Problem to work on:
Begin with the first line below and retype each line exactly through the line containing "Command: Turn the". Any pictures are to be left out.

Material:
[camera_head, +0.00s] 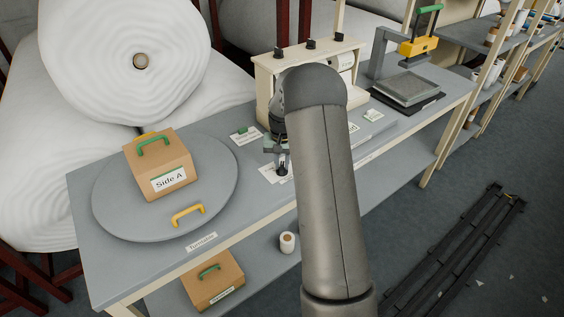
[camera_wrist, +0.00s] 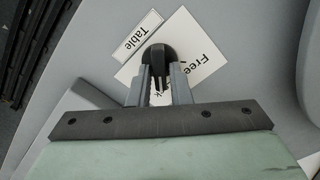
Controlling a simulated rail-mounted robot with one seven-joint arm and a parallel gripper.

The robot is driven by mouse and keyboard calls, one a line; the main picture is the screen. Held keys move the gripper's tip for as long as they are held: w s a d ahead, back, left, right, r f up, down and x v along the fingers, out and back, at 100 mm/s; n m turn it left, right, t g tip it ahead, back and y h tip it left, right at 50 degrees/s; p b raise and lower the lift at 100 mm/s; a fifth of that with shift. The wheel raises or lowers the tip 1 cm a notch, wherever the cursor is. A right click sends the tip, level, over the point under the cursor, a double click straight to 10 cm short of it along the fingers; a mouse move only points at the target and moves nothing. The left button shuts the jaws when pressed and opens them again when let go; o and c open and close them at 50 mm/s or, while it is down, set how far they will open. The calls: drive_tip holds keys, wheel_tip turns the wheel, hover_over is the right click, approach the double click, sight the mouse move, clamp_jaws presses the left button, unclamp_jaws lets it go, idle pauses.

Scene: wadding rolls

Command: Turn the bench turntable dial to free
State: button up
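The turntable dial is a black knob (camera_wrist: 158,55) on a white card (camera_wrist: 190,55). The word "Free" is on the card to the right of the knob, and a separate "Table" label (camera_wrist: 138,36) lies at upper left. My gripper (camera_wrist: 159,75) has its two grey fingers close on either side of the knob, with little gap seen. In the head view my gripper (camera_head: 277,150) points down over the card (camera_head: 268,174), with the dark dial (camera_head: 283,169) at its tips. The dial's pointer mark is not clear. The round grey turntable (camera_head: 112,208) is at left.
A cardboard box marked "Side A" (camera_head: 160,160) with a green handle stands on the turntable, near a yellow handle (camera_head: 187,213). A cream-coloured box with black knobs (camera_head: 268,85) stands behind my gripper. Large white rolls (camera_head: 90,60) are behind the bench. A grey press-like device (camera_head: 405,88) is at right.

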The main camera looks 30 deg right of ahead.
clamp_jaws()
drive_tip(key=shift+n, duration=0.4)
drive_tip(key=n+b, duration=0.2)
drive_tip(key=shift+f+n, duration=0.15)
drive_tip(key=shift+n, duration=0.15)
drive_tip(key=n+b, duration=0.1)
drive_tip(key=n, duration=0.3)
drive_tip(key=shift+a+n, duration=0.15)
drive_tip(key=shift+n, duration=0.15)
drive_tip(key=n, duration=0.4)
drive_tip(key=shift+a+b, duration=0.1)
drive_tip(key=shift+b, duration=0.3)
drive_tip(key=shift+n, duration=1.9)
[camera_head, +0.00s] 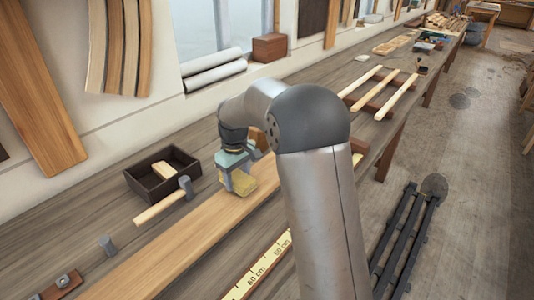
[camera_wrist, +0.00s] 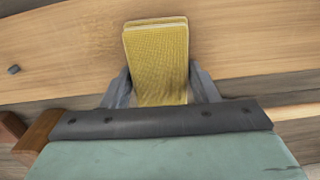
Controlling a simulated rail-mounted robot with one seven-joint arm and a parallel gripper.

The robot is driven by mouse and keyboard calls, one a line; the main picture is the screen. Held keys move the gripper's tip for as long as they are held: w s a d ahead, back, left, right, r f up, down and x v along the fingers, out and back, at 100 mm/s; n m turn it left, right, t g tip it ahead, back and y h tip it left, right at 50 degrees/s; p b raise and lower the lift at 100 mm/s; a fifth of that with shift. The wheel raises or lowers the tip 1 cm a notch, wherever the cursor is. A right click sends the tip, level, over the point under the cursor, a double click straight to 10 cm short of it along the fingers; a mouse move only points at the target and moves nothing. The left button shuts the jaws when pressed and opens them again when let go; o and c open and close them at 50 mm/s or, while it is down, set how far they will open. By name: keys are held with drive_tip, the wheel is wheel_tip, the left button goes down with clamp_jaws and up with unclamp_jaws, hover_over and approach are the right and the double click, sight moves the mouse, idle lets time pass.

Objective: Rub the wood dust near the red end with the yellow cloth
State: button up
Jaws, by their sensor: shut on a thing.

Expected answer:
[camera_head, +0.00s] 
[camera_wrist, +0.00s] 
Controlling a simulated rail-mounted robot with one seven-joint arm and a parallel gripper.

The robot is driven by mouse and keyboard calls, one a line; the main picture is the screen. Held keys move the gripper's tip for as long as they are held: w s a d ahead, back, left, right, r f up, down and x v along the fingers, out and back, at 100 mm/s; n m turn it left, right, t g tip it ahead, back and y h tip it left, right at 50 degrees/s; p b raise and lower the lift at 100 mm/s; a fifth of that with shift. The wheel raises or lowers the tip 1 cm a notch, wherever the cursor is. A right click sends the tip, level, over the point under the cursor, a double click straight to 10 cm short of it along the fingers; a mouse move only points at the target and moves nothing. The left button shuts the jaws when pressed and opens them again when let go; o and c open and close them at 50 mm/s or, while it is down, set how far they will open. The calls: drive_tip holds keys, wheel_tip turns the wheel, hover_over is the right click, approach the double click, sight the mouse move, clamp_jaws presses the left button, unclamp_jaws lets it go, idle pauses.

Scene: wadding rolls

Command: Turn the bench turntable dial to free

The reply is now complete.